Rows.
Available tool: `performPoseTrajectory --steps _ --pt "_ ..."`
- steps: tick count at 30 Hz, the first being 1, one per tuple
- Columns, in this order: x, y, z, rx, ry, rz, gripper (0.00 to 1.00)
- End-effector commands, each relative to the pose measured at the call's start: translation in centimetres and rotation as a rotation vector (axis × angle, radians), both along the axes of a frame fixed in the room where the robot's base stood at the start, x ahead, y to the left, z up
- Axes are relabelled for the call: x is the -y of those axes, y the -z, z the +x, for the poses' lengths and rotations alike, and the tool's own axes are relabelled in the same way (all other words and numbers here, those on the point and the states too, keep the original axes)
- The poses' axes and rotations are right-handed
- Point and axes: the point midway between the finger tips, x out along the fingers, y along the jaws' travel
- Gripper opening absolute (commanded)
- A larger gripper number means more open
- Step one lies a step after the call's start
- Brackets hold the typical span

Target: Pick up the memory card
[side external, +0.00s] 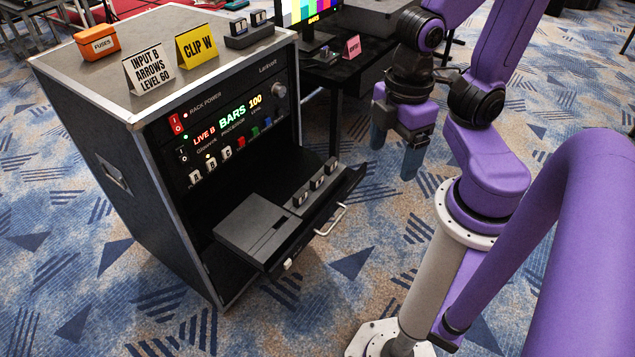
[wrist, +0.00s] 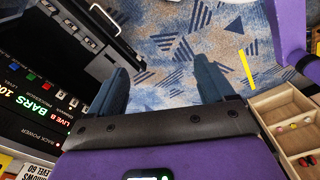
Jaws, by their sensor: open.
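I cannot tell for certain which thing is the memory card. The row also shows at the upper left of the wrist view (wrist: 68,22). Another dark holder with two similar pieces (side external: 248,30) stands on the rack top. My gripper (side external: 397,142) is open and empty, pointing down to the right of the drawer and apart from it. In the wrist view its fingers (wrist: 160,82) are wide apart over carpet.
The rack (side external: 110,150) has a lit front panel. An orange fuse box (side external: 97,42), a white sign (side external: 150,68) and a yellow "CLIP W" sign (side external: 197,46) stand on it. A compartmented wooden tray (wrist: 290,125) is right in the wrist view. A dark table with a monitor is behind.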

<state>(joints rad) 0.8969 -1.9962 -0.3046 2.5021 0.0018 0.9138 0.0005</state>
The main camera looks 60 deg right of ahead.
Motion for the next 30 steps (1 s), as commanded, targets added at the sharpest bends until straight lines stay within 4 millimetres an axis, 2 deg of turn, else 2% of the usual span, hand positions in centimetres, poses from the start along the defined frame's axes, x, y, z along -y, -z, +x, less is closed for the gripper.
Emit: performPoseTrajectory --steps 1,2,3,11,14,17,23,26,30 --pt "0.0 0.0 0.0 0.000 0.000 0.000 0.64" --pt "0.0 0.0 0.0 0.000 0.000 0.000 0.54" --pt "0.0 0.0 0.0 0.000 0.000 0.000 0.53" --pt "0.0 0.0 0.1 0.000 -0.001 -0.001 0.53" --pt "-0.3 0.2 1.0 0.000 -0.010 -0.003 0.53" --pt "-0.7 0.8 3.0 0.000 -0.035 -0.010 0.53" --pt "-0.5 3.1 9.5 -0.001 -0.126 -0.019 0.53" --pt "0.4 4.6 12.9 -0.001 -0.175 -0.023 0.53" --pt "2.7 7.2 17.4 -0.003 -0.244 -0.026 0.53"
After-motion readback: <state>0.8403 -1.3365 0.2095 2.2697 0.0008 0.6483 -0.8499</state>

* * *

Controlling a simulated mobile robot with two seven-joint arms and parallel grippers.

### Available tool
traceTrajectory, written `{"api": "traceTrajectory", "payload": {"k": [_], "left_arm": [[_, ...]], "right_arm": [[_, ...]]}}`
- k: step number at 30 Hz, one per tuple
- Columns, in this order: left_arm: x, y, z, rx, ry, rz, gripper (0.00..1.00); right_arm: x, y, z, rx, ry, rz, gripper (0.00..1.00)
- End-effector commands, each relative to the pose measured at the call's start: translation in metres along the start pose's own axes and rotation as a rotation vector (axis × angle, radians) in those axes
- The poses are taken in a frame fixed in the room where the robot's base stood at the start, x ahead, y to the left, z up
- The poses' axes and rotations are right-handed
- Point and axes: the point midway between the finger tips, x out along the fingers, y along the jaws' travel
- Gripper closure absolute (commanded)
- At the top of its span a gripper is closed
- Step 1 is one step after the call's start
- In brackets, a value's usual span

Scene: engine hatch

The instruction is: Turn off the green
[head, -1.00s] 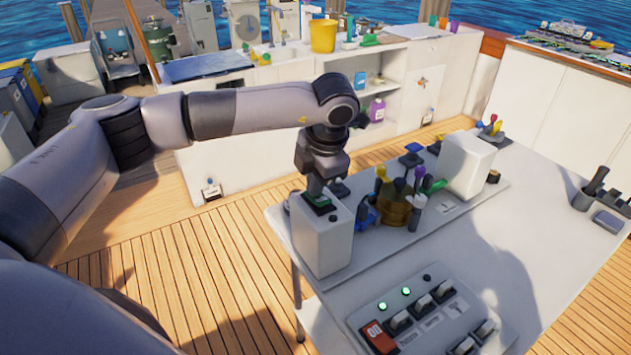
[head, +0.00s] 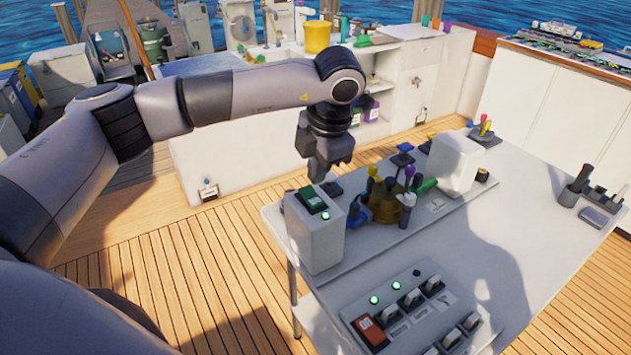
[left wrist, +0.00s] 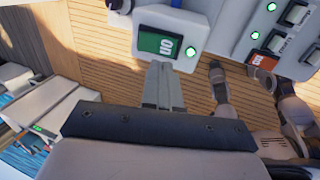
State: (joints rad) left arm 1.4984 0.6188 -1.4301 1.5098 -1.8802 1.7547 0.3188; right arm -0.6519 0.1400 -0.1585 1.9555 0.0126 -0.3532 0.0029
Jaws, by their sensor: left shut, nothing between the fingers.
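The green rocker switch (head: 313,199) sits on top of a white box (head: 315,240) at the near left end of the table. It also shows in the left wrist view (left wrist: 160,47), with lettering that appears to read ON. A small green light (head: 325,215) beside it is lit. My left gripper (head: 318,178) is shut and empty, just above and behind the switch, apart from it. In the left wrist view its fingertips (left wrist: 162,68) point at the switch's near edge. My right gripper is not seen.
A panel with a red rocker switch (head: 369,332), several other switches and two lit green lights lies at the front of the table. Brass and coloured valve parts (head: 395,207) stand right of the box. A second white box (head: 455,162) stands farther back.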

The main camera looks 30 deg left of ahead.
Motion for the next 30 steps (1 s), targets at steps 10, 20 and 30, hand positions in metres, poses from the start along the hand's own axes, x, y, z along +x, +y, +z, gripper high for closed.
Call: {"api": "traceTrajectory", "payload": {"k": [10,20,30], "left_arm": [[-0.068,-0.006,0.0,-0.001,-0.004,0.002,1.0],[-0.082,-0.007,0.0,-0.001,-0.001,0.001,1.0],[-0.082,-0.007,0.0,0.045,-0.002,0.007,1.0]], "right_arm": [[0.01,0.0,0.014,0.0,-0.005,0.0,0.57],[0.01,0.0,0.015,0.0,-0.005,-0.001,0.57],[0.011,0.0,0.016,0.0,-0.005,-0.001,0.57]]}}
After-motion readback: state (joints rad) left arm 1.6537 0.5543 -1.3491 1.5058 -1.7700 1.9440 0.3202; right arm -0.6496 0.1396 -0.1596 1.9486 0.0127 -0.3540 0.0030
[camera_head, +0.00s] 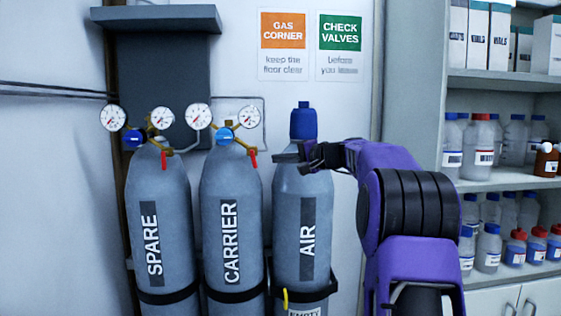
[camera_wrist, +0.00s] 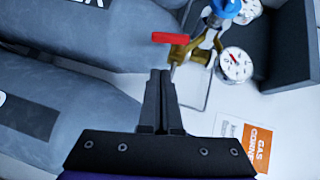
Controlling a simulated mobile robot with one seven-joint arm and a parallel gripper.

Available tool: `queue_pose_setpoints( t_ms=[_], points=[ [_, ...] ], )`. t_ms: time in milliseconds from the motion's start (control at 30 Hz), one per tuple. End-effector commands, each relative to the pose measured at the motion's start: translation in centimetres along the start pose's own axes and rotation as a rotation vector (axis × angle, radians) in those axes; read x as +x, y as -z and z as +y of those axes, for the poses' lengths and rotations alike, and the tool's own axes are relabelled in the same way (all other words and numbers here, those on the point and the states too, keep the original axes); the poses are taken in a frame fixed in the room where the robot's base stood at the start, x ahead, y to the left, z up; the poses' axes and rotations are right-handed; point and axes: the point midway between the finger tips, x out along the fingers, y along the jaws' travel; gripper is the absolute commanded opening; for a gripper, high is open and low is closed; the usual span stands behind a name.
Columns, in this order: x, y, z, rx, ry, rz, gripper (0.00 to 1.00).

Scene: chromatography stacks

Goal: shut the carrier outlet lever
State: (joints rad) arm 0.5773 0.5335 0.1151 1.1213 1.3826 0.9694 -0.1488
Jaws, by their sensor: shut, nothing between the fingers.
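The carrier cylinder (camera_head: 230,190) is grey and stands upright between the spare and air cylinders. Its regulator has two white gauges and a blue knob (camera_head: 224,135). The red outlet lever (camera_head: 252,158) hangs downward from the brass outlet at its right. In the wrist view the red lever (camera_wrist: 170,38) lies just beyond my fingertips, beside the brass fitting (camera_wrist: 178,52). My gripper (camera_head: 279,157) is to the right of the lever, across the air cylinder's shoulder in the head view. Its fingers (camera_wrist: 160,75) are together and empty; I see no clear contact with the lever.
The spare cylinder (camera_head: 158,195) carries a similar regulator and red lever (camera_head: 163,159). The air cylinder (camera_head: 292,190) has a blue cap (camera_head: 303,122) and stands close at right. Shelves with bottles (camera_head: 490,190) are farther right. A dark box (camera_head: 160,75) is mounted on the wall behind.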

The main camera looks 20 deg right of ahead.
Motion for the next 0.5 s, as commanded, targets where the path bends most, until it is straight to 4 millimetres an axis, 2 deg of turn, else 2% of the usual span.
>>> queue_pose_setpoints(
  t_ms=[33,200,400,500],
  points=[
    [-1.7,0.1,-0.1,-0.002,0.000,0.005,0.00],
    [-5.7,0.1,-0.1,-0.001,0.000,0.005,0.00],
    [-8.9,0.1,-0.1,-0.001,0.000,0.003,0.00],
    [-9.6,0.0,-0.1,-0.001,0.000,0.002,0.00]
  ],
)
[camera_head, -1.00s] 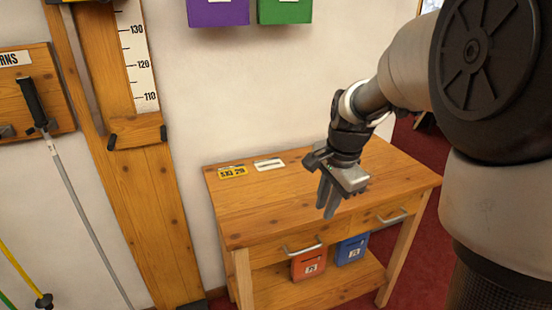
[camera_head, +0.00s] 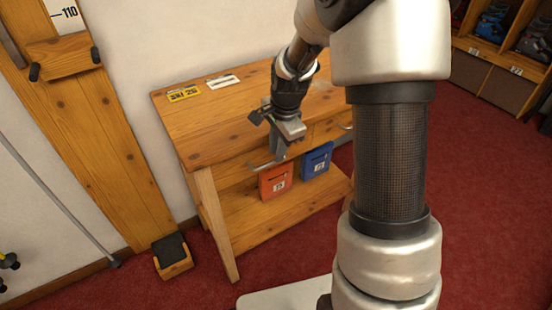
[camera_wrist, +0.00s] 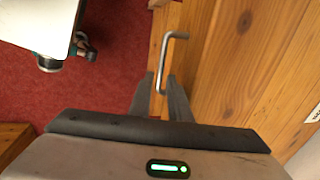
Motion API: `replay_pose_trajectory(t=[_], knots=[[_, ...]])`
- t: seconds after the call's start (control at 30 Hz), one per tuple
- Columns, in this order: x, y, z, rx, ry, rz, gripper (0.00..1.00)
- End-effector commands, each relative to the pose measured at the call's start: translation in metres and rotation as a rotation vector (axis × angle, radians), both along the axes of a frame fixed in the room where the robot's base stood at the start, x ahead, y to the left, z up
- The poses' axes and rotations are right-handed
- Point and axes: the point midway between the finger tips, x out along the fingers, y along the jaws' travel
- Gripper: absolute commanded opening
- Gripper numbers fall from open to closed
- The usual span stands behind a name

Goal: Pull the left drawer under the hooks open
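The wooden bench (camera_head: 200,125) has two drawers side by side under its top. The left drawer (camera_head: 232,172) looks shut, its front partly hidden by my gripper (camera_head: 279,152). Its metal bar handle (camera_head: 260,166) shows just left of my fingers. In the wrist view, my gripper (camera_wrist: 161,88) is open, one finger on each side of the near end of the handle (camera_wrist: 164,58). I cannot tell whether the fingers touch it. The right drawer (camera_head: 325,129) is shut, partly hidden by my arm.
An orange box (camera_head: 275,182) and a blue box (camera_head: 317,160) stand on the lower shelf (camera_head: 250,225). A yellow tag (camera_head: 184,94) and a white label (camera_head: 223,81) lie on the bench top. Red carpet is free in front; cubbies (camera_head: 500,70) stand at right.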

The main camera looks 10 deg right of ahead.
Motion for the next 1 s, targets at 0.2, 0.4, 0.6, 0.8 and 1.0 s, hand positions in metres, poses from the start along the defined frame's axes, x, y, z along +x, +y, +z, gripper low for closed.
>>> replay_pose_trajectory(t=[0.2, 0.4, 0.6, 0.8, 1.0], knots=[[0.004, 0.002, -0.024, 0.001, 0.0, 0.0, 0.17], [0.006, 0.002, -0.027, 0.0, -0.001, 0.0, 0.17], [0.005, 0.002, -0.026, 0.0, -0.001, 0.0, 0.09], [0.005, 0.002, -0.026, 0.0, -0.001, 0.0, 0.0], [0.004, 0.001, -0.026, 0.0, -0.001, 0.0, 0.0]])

--

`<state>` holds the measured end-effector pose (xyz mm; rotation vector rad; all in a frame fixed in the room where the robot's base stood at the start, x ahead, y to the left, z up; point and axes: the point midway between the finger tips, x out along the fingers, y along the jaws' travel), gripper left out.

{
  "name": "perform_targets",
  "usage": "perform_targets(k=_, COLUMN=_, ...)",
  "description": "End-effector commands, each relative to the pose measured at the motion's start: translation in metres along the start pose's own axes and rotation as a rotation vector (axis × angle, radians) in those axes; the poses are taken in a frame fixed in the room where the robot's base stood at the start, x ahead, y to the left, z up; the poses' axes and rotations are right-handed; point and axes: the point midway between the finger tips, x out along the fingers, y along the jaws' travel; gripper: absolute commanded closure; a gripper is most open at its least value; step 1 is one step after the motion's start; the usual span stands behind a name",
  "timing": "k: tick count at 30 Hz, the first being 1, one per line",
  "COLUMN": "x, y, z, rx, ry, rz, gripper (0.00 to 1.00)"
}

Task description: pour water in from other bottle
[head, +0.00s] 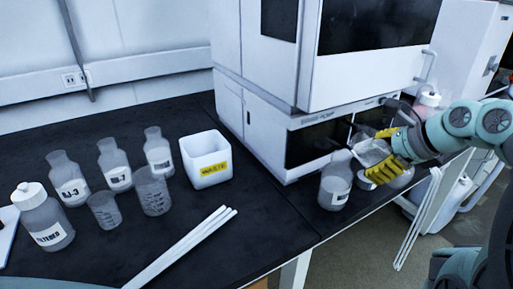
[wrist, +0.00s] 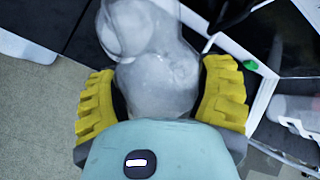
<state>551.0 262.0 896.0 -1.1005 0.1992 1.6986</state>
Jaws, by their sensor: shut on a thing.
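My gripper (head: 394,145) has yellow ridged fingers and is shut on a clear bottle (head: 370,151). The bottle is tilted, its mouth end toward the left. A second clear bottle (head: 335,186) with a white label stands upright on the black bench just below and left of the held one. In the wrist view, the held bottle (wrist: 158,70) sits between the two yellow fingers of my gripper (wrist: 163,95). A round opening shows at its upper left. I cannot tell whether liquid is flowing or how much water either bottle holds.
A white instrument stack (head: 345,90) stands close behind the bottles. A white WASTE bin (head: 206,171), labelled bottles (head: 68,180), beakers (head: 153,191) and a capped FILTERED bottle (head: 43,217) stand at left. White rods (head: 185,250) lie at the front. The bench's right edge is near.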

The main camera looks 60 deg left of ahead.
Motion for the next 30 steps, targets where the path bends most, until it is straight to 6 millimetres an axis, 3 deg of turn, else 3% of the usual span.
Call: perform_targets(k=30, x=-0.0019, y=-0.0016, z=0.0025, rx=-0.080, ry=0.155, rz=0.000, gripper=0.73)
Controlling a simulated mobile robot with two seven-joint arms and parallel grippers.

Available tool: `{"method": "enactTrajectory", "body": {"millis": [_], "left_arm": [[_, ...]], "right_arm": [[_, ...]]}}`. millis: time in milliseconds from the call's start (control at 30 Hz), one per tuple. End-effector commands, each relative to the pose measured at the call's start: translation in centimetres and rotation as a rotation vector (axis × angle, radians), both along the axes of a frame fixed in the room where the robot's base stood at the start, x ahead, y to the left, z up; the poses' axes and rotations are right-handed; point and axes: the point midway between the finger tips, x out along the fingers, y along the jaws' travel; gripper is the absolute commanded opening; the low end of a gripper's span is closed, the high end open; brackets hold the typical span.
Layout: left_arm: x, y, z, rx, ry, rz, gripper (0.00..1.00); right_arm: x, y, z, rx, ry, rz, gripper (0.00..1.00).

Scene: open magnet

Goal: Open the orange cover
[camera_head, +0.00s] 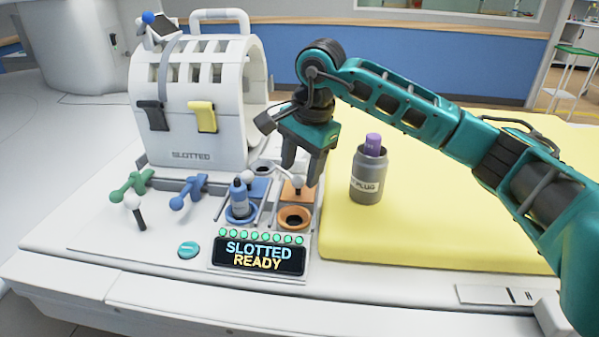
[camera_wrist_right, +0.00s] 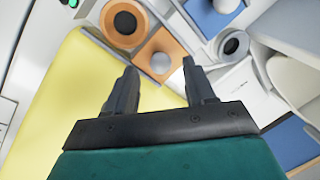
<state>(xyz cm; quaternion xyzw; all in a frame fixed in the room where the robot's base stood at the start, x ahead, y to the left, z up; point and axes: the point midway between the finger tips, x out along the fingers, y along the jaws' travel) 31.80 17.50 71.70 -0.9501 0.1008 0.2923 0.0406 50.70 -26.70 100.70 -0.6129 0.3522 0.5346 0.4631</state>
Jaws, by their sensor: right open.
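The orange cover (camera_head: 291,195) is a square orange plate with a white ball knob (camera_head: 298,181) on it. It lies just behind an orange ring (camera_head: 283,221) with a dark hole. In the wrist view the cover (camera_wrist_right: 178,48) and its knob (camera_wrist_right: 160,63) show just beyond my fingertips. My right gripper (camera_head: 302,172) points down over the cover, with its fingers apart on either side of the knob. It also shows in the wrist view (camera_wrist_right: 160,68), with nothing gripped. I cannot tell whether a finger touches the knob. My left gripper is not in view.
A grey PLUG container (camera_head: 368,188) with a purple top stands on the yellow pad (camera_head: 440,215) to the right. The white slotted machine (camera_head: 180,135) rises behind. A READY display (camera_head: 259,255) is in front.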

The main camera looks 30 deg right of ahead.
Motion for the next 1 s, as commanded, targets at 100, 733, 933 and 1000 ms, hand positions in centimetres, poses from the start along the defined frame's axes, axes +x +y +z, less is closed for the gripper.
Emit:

Exercise requirements.
Gather each line from the entries above that includes the word "Scene".

Answer to this task.
Scene: engine hatch
Scene: chromatography stacks
Scene: open magnet

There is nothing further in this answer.